Anyone who shares their abortion story is being brave and vulnerable.

BUT see her songs “Oasis” and “Mandy Goes to Med School,” which arguably use abortion for shock value/dark humor. She can use her own experiences, sure. But it’s not automatically feminist or activism. I understand “Mandy Goes to Med School,” which is about dangerous, illegal abortions. But it’s offensive and racist to refer to a rapist’s severed penis as his “Magic Johnson.” Johnson is old-fashioned slang for penis, and Magic Johnson is a Black man, an activist with HIV, and a retired basketball player. [Edit: Brian Viglione and Palmer performed this 2003 lyric in 2022.]

TW transmisia

The song “Sex Changes” is very transmisic. The lyrics are vague, but they conflate a hypothetical trans person “regretting” transition with anyone feeling “changed” by sex (meaning here, first having sexual intercourse). The opening lines apparently mock the idea of gender-neutral titles/pronouns.

TW Holocaust

There’s also the DD song “Mrs. O,” which combines references to the S and M erotica novel The Story of O with a story of a kindergarten teacher who brings up the Holocaust to her students but denies it.

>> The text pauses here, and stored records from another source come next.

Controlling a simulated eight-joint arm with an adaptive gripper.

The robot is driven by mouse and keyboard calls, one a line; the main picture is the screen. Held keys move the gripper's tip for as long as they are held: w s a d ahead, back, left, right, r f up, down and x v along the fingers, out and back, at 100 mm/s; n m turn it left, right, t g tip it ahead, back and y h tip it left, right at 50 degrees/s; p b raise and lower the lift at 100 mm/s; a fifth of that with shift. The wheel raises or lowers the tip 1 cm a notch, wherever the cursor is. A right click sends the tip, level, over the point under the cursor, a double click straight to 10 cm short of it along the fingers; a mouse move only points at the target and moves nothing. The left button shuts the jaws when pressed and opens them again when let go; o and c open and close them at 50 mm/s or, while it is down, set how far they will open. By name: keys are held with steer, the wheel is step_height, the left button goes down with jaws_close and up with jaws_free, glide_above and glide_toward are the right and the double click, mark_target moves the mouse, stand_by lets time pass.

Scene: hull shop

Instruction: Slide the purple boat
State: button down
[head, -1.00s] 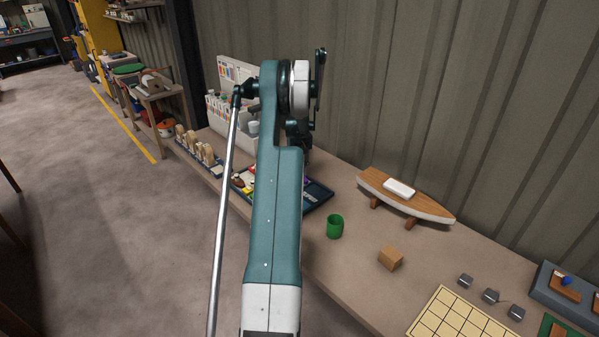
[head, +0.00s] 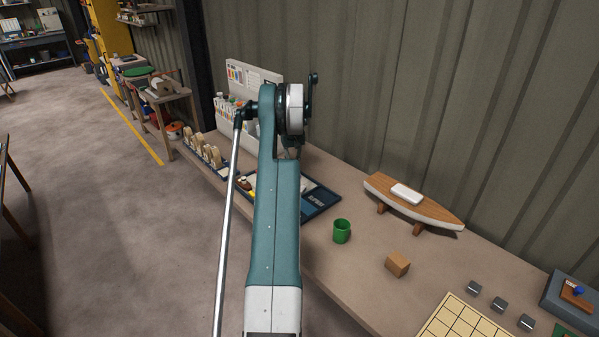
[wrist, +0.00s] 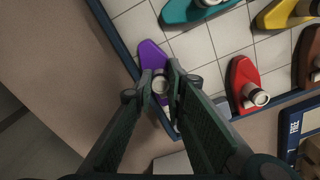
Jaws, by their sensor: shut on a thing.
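The purple boat (wrist: 150,54) lies on a pale gridded board (wrist: 215,42) with a dark blue rim, close to that rim. A light round peg stands on the boat. My gripper (wrist: 161,84) is shut on this peg, with a finger on each side; the fingers hide part of the boat.
A teal boat (wrist: 178,12), a red boat (wrist: 241,74), an ochre boat (wrist: 272,16) and a brown boat (wrist: 306,48) share the board.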

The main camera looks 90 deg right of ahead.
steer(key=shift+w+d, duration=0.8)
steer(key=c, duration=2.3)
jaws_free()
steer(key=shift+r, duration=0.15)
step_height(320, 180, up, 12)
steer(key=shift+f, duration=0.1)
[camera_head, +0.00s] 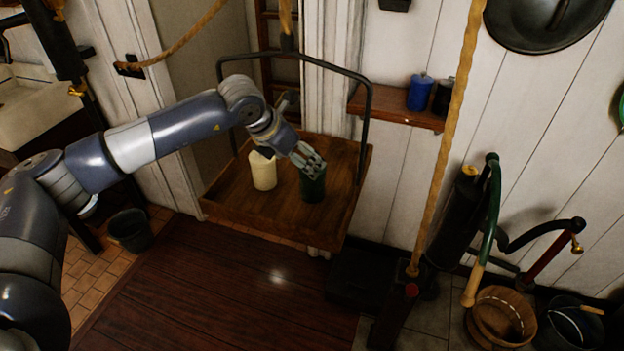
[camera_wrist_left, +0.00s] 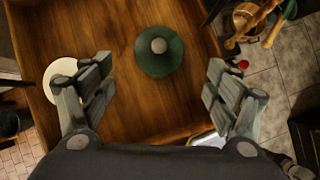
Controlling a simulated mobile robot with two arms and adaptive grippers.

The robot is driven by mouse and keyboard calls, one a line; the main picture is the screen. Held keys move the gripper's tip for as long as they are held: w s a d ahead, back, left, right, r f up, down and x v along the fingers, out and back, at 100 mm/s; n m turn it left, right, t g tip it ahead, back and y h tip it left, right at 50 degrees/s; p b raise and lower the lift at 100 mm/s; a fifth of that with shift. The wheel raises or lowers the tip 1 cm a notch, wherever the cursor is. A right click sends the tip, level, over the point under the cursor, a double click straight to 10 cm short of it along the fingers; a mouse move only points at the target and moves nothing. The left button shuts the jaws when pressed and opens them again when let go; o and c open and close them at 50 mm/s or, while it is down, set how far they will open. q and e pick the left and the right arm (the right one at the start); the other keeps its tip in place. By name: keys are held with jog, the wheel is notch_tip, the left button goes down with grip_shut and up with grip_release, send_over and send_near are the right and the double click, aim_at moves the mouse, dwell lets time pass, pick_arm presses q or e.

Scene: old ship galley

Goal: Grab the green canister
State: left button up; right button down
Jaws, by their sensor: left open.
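The green canister (camera_head: 313,188) stands upright on a hanging wooden tray (camera_head: 225,210). In the left wrist view its round green lid (camera_wrist_left: 159,62) with a pale knob shows from above, ahead of and between the fingers. My left gripper (camera_head: 314,163) is just above the canister in the head view. In the left wrist view the left gripper (camera_wrist_left: 158,85) is wide open, with nothing between its fingers. Whether a finger touches the canister cannot be told. My right gripper is not in view.
A cream canister (camera_head: 263,171) stands left of the green one on the same tray; it also shows in the left wrist view (camera_wrist_left: 62,78). A dark metal handle frame (camera_head: 366,120) rises around the tray. A rope (camera_head: 448,140) hangs to the right. A wall shelf (camera_head: 395,109) holds a blue canister (camera_head: 420,93).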

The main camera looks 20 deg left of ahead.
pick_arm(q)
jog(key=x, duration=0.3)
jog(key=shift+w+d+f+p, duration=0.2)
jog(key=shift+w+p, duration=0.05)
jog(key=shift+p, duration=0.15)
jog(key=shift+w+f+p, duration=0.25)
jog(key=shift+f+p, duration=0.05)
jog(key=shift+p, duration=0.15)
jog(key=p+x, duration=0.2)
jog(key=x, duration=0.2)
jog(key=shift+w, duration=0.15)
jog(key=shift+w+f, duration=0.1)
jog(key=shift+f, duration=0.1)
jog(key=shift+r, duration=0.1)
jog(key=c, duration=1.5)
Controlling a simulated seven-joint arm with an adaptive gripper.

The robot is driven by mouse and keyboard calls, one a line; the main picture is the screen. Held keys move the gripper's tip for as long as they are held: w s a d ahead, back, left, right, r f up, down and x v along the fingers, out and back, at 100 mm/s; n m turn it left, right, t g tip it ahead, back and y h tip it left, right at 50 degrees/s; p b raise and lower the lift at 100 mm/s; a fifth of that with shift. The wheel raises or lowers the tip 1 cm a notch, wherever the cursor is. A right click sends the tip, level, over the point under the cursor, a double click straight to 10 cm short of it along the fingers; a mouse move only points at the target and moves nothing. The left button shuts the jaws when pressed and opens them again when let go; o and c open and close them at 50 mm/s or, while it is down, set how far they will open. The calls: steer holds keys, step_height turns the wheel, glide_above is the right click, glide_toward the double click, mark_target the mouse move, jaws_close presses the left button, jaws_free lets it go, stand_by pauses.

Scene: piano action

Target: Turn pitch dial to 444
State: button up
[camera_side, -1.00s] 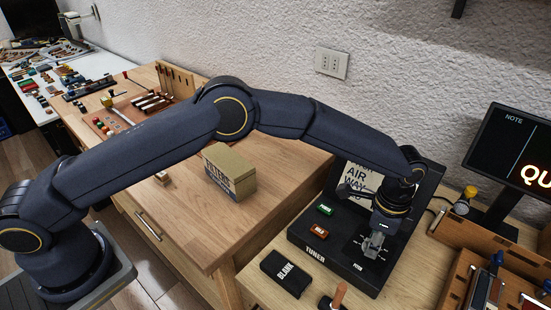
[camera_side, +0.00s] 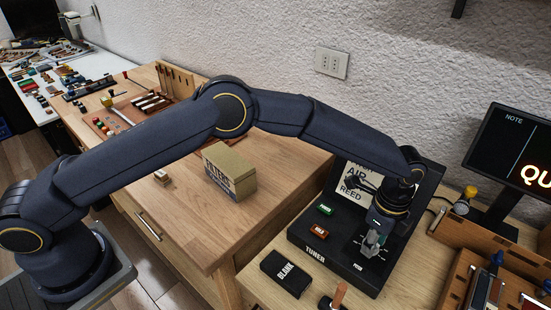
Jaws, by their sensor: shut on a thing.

TW victim blaming/abuse, more ableism, sexism

I can’t forget about the song “Delilah,” about a frustrated “friend” who blames a victim for being abused and then calls her a mental illness slur: “You’re an un-rescue-able (slur). . .Or else, you’re on the rag! You slurs never learn!” So, now she must be emotional because she can menstruate?! And: “If you take him home, you get what you deserve!” I’m careful not to assume songs are autobiographical, but the narrator here is named “Amanda.”

TW self-harm

When questioned about the song “Bad Habit,” which clearly, explicitly describes violent self-harm, Palmer was deceptive, saying that it’s about habits like biting/picking one’s nails.